INDIANAPOLIS --- While football fans are counting down to the regular season, there's a different kind of countdown going on inside the Colts practice facility. 90 to 75 to 53. It's not fun, but it's required. And as much as players try to focus on the task at hand of making the final roster, it's near impossible to ignore the emotional side of it.
"It's a brotherhood. Regardless of anything that happens, anybody that comes in and works out, you form a relationship with whoever it is," said former international rugby player and outside linebacker Daniel Adongo, who was on the practice squad two years ago before going on Injured Reserve last season. "It's friendship and sport, as there is in business. So for me to say that it's all business would be completely absurd."
The first cuts took place Monday for the Colts, before Tuesday's 4:00 PM deadline to reduce rosters from 90 to 75. The final preseason game follows Thursday against the Bengals at Lucas Oil Stadium, before Saturday's 4:00 PM deadline to go from 75 to 53.
"The cuts are never easy. We've been with these guys, most of them, since OTAs, even before the draft some of them. Some guys for a couple years," said backup quarterback Matt Hasselbeck, who was cut himself as a rookie and spent 1998 on the Packers' practice squad. "You see, in particular, the injured guys...you see them every single day in the training room and on the field working hard to get back, and they never really get that opportunity to be back with us. It's tough."

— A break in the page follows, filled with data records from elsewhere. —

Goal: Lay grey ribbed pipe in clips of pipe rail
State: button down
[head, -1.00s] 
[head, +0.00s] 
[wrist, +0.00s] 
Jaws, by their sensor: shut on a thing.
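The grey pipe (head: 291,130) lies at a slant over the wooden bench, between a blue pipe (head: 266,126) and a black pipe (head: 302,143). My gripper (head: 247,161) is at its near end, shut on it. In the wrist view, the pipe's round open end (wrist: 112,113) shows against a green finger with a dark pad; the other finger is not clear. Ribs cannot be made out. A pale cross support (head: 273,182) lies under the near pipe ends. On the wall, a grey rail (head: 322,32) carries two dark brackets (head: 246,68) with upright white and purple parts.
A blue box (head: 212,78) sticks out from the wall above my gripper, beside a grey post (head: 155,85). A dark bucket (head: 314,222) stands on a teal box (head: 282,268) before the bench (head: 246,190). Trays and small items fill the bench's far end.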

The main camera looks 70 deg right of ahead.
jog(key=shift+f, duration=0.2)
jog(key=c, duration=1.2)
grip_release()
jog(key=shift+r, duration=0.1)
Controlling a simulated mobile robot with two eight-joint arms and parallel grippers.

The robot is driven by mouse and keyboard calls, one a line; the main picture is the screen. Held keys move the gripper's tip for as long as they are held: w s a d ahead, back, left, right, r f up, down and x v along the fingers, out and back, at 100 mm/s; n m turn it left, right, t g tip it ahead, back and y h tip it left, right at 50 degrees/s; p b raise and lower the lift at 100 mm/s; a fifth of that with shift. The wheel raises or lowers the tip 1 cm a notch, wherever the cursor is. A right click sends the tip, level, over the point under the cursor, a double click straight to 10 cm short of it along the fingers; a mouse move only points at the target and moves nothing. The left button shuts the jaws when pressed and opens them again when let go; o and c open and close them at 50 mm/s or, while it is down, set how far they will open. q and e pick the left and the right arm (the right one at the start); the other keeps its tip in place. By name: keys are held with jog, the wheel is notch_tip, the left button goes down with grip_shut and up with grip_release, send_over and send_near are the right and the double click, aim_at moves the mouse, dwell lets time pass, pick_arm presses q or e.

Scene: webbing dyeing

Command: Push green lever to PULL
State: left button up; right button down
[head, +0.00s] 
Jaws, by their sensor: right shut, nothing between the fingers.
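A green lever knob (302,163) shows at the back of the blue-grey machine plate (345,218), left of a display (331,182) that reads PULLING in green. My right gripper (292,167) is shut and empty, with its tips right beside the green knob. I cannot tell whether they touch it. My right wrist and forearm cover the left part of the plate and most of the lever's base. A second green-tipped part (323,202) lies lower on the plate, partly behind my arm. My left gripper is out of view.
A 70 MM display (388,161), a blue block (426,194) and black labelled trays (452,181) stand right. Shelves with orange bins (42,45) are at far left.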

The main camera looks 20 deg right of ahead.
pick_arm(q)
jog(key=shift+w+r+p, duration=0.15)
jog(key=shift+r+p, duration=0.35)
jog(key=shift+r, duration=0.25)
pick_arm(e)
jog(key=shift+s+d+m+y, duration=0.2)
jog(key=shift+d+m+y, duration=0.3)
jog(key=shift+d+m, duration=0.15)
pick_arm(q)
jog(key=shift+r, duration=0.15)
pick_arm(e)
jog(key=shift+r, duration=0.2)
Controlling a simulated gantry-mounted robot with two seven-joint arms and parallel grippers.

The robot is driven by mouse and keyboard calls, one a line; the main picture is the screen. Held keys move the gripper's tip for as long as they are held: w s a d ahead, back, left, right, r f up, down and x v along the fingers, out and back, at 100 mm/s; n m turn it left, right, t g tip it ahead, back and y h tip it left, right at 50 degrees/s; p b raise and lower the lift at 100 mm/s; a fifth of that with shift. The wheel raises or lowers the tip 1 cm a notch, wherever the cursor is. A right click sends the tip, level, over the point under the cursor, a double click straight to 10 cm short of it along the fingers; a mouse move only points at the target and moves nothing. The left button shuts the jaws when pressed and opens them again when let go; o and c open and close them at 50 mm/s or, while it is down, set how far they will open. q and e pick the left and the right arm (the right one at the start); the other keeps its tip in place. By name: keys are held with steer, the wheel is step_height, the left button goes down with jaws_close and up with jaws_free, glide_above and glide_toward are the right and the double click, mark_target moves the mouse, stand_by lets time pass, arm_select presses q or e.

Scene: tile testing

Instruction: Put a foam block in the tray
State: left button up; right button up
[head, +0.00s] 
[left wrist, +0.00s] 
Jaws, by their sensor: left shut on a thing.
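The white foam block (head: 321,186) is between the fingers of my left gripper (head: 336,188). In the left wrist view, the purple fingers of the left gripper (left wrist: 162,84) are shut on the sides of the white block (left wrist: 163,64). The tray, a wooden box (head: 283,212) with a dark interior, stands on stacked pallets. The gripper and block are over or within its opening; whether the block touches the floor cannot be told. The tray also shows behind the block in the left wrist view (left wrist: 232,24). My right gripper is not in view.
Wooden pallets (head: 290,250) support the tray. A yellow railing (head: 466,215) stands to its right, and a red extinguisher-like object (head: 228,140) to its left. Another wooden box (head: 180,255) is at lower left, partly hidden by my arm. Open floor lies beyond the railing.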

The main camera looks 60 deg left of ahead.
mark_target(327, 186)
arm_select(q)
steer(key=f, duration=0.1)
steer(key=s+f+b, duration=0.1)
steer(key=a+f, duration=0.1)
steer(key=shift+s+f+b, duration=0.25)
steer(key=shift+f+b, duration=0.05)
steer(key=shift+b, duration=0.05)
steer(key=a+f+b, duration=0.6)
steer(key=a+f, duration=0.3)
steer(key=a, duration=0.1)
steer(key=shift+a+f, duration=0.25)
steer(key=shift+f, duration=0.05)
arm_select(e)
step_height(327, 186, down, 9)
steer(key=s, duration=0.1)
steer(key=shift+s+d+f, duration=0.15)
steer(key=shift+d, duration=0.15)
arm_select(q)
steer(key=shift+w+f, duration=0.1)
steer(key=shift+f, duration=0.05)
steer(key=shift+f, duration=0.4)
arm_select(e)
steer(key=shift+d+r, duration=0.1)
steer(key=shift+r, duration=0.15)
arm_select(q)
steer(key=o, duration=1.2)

10 of the 22 players that the Colts will inevitably release by the end of this week could also fill spots on the practice squad, but that still leaves 12 players with no immediate alternative.

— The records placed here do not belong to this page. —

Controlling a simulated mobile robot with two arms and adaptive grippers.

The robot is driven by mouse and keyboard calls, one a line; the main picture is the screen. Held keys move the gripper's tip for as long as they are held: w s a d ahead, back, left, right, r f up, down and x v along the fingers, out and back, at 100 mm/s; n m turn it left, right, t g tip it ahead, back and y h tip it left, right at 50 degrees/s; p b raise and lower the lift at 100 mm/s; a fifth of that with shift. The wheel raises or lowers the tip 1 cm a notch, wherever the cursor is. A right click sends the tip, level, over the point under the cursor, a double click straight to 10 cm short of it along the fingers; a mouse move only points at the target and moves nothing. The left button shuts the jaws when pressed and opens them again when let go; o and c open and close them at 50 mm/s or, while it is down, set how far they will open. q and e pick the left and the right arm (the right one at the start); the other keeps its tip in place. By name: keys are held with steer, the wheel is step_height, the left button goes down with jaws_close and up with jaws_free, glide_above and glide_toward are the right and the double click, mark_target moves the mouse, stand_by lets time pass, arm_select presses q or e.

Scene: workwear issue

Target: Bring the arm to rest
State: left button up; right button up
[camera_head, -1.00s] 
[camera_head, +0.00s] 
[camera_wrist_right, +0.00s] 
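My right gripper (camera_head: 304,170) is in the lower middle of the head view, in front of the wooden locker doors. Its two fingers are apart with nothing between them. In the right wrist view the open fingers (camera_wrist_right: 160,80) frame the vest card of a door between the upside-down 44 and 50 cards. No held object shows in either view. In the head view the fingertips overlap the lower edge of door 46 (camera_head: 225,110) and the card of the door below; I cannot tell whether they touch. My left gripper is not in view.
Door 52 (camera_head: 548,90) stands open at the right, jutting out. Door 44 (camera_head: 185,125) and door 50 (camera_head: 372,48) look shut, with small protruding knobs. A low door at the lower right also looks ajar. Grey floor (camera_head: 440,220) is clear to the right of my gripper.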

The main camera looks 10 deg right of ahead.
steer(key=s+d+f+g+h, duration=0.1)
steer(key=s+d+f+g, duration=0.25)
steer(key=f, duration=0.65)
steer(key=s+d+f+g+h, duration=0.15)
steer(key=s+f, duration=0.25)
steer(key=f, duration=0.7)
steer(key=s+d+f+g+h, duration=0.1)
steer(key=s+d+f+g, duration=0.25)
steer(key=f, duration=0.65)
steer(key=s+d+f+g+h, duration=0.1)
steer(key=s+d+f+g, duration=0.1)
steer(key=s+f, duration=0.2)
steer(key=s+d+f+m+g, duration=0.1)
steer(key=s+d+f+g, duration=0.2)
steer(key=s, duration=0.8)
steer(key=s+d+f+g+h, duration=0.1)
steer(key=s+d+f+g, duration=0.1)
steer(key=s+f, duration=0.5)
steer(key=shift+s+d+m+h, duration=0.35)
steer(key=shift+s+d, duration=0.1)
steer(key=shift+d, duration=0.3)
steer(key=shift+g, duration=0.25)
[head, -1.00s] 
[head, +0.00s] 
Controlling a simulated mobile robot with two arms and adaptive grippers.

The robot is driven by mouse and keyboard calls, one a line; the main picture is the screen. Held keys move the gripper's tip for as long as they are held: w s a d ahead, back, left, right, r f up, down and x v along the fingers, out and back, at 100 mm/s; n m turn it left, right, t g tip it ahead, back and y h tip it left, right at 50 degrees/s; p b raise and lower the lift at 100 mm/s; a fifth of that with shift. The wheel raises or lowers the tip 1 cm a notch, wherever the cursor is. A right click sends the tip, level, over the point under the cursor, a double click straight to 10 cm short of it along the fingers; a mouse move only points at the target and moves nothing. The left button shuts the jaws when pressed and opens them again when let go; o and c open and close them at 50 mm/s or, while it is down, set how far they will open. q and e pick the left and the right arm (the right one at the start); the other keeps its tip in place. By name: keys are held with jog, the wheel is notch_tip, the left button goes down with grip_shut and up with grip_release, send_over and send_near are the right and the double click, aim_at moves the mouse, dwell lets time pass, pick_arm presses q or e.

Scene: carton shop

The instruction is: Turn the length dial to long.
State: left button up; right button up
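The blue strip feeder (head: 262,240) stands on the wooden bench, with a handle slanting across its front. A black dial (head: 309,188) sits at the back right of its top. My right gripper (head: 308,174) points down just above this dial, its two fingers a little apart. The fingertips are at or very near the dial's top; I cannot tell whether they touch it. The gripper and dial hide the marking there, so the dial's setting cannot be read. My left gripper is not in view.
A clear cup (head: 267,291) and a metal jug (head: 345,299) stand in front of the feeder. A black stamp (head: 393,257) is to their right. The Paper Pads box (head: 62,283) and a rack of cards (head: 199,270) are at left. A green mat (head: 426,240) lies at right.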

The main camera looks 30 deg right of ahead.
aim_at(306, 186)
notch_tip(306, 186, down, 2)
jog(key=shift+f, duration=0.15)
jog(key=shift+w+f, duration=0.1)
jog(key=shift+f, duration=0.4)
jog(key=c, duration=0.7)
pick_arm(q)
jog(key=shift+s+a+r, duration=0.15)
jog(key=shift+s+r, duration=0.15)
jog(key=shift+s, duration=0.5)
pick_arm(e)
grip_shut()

"It's one of the toughest weekends, this week really," said tight end Dwayne Allen. "There are going to be 12 guys that we've been with since OTAs who aren't going to be with us anymore. You still communicate with those guys. You care for them, but you know and understand that it's a part of this business. We want the best 53 and 10 guys on the practice squad that can help us win a championship."
In this locker room in particular, that bond with teammates isn't taken for granted.

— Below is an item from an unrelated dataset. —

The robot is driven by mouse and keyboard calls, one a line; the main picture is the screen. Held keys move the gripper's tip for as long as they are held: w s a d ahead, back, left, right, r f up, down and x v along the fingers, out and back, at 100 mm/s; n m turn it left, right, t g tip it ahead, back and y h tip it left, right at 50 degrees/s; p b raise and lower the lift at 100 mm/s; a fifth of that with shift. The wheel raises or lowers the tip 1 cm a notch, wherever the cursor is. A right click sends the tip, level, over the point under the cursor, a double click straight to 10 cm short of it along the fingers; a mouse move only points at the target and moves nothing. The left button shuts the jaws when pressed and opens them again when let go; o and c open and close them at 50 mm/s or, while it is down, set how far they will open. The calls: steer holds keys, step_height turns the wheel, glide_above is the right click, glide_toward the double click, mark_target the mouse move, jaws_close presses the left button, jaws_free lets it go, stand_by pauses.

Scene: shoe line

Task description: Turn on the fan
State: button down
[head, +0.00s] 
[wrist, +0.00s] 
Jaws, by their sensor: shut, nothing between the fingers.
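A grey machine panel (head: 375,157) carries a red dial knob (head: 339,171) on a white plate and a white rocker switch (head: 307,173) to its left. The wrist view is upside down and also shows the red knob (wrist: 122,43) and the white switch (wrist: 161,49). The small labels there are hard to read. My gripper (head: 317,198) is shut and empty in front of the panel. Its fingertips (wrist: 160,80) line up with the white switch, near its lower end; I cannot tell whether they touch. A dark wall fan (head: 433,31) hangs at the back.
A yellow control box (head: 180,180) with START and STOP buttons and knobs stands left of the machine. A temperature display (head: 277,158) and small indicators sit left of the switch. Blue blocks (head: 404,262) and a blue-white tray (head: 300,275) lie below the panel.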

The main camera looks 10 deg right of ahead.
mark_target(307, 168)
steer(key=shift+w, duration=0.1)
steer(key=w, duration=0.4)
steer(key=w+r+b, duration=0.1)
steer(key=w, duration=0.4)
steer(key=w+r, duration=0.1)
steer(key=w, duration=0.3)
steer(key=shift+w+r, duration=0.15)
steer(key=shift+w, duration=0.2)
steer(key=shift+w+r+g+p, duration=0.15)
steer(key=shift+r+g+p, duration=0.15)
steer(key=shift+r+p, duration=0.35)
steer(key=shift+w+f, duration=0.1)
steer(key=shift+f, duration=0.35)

"There's a camaraderie and brotherhood around the locker room," said Adongo. "That's why we're able to play so passionately."
"It's a reality of this business. You know it's them, but it could easily be you," said Hasselbeck. "You just wish them the best."
The math of it says it all. 32 teams, and 90 players on each roster cut to 53 in less than a week. 37 players get released. 41.1% of the rosters trimmed in that short time. That's 1184 total players around the league that find out their NFL dream has been put on hold or dead altogether.
It's perhaps the biggest reminder all season that playing in this league is not a right, but the ultimate privilege in the sport.